The ice cream flavor Rocky Road has a rather complicated backstory, or rather, dueling backstories. As ice cream historian (now that's a sweet job!) Amy Ettinger told KQED, "It's very common in ice cream history to have these kinds of disputes," and references the fact that six different vendors claim to have debuted the ice cream cone at the 1904 St. Louis World's Fair.

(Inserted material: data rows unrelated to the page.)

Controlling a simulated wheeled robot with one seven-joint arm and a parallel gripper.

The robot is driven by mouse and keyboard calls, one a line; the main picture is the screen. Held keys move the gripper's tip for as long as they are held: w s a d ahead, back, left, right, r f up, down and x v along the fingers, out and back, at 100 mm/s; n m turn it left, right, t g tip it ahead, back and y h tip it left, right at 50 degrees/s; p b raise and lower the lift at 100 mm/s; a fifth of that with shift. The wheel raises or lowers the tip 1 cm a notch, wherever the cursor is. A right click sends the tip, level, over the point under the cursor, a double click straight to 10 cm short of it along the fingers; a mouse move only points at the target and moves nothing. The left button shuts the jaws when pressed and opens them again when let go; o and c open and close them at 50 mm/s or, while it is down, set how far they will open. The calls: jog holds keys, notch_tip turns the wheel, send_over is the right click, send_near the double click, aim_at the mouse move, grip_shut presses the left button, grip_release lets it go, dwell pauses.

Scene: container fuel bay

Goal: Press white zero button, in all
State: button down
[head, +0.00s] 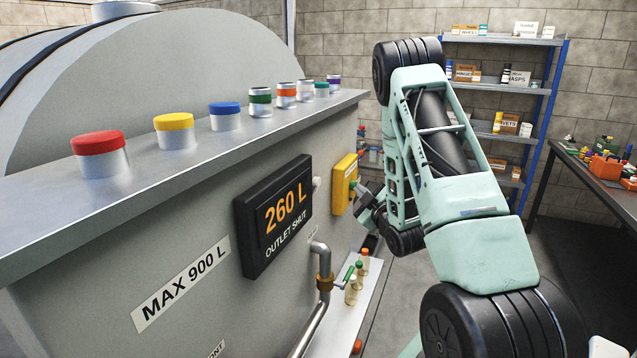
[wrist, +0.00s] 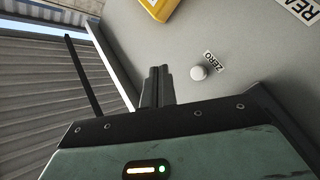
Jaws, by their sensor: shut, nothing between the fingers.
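The white zero button (wrist: 198,73) is a round knob on the grey panel in the wrist view, with a ZERO label (wrist: 213,61) beside it. My gripper (wrist: 158,72) is shut and empty, with its fingertips to the left of the button in that view and apart from it in the picture. The distance between fingertips and panel is hard to tell. In the head view my gripper (head: 362,192) is small and partly hidden near a yellow box (head: 342,183). A pale round knob (head: 317,186) shows between this box and the black display; I cannot read a label on it.
The black display (head: 273,216) reads 260 L, OUTLET SHUT. Several coloured caps line the tank top (head: 225,117). Shelves (head: 500,40) and a workbench (head: 600,190) stand behind and right.

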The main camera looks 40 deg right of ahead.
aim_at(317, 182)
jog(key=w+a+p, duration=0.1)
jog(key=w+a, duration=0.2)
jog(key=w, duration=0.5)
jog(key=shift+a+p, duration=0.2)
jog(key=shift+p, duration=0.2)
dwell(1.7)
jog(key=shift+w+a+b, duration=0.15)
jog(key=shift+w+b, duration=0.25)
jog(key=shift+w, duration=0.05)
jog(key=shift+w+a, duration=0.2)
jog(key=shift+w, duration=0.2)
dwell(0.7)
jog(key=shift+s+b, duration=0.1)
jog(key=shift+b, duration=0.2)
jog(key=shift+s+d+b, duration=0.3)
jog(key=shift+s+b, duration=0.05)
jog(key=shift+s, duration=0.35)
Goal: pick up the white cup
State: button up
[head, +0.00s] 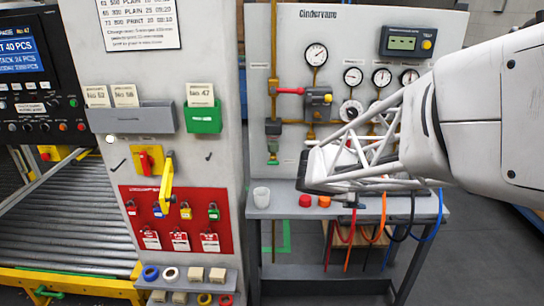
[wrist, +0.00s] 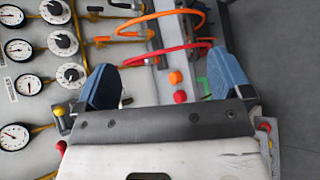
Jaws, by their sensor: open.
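The white cup (head: 261,197) stands upright on the left end of the grey bench (head: 350,208) in the head view. I cannot make it out in the wrist view, where my gripper's body covers the lower part. My gripper (wrist: 165,80) is open, with two blue fingers spread wide and nothing between them that it holds. In the head view my arm reaches in from the right, and its end is above the bench, to the right of the cup and apart from it. The fingertips are hard to make out there.
A red cap (head: 305,200) and an orange cap (head: 324,201) stand just right of the cup. Behind the bench is a panel with gauges (head: 316,54) and pipes. Coloured hoses (head: 378,228) hang at the bench front. A grey cabinet with a red lockout board (head: 178,220) stands at left.

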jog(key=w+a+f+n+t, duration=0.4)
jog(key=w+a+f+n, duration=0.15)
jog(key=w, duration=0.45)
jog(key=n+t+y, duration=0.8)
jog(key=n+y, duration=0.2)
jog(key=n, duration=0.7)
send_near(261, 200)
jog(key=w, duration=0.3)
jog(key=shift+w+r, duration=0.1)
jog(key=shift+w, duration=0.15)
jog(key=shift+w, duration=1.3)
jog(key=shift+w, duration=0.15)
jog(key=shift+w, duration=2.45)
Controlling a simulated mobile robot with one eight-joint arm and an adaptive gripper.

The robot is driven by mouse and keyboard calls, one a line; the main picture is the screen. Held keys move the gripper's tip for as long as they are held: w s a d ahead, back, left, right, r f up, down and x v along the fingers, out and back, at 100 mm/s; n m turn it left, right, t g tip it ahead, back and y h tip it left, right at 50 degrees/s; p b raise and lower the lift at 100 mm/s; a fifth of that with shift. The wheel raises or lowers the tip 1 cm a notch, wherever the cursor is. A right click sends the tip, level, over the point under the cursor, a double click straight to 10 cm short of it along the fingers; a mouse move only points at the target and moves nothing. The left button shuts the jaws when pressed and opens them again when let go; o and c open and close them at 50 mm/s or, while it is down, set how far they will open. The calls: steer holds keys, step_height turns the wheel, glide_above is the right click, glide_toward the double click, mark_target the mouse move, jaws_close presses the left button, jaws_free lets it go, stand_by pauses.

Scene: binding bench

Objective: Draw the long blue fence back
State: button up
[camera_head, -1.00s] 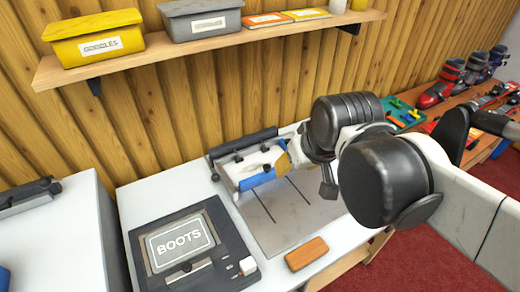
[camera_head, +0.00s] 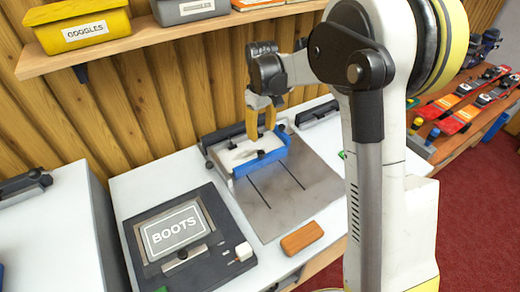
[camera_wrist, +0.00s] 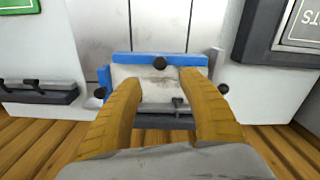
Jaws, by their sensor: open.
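The long blue fence (camera_head: 262,163) runs along the front edge of a pale clamp block on the grey plate of the bench, with a dark knob at its middle. In the wrist view the blue fence (camera_wrist: 135,58) lies across the top of the block, beyond my fingers. My gripper (camera_head: 261,130) points down from above the block, its ochre fingers spread behind the fence. In the wrist view my gripper (camera_wrist: 162,85) is open with the pale block (camera_wrist: 160,96) showing between the fingers. I cannot tell whether the fingertips touch anything.
A dark BOOTS panel (camera_head: 170,268) lies left of the plate, and an orange block (camera_head: 301,238) lies in front. The grey plate (camera_head: 300,195) is bare before the fence. A shelf (camera_head: 120,48) with bins runs above, behind the bench.

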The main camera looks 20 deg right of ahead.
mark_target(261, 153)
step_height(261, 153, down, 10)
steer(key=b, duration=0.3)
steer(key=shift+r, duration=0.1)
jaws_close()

Perhaps the very first Rocky Road ice cream was the sundae described in a book called Rigby's Reliable Candy Teacher published in Topeka, Kansas in 1920. The sundae, itself called Rocky Road, began with a scoop of chocolate ice cream which was then topped with honey-flavored whipped cream, broken almond macaroons, pecans, walnuts, and a cherry. (No marshmallows.) The name seems to refer to the lumps and bumps created by the nuts, although the later origin stories take place during the Great Depression and indicate that "Rocky Road" was meant to describe the hard times everyone was experiencing.

There are actually two ice cream makers who claim to have been the first to create and market Rocky Road as we know it today, both of them based out of Oakland, California. One ice cream maker is the Bay Area mini-chain Fentons Creamery, while the other is the by now national maker Dreyer's (aka Edy's on the East Coast). While Mashed did not speak with anyone at Fentons Creamery, we were able to get Dreyer's side of the story from associate brand manager Julianne Feder.

Whoever invented Rocky Road, it's still good stuff

According to Quartz, the Fentons story goes that in 1929 the creamery employed a candymaker named George Farren. Farren blended a candy bar containing both nuts and marshmallows into a batch of ice cream, thus inventing not only a brand-new flavor but the whole concept of mix-ins to which Cold Stone Creamery would later owe its existence.

Well, it seems that Farren was also friends with two men also in the ice cream and candy business: William Dreyer and Joseph Edy. As Julianne Feder tells the story, Dreyer was the ice cream maker and Edy the candymaker, and they created their version of Rocky Road (also in 1929) as "something uplifting for their customers" after the stock market crash left the country in such bad shape. She supplied the detail that, "Dreyer took big full marshmallows from Edy and cut them up into perfect bite size pieces with his wife's pinking shears, crushed some toasted nuts and mixed them both into his rich chocolate ice cream." Fentons favored walnuts, while Dreyer's used almonds.

No matter who invented Rocky Road, it was, as Feder says, "one of the first ever ice creams with mix-ins." Feder added, "In a time when the main flavors were vanilla, chocolate, and strawberry, Rocky Road was revolutionary and changed the ice cream world as we know it." For that, we are truly grateful to Dreyer, Edy, Farren, the Fentons, candy teacher Rigby, and anyone else who may have played a part in its creation.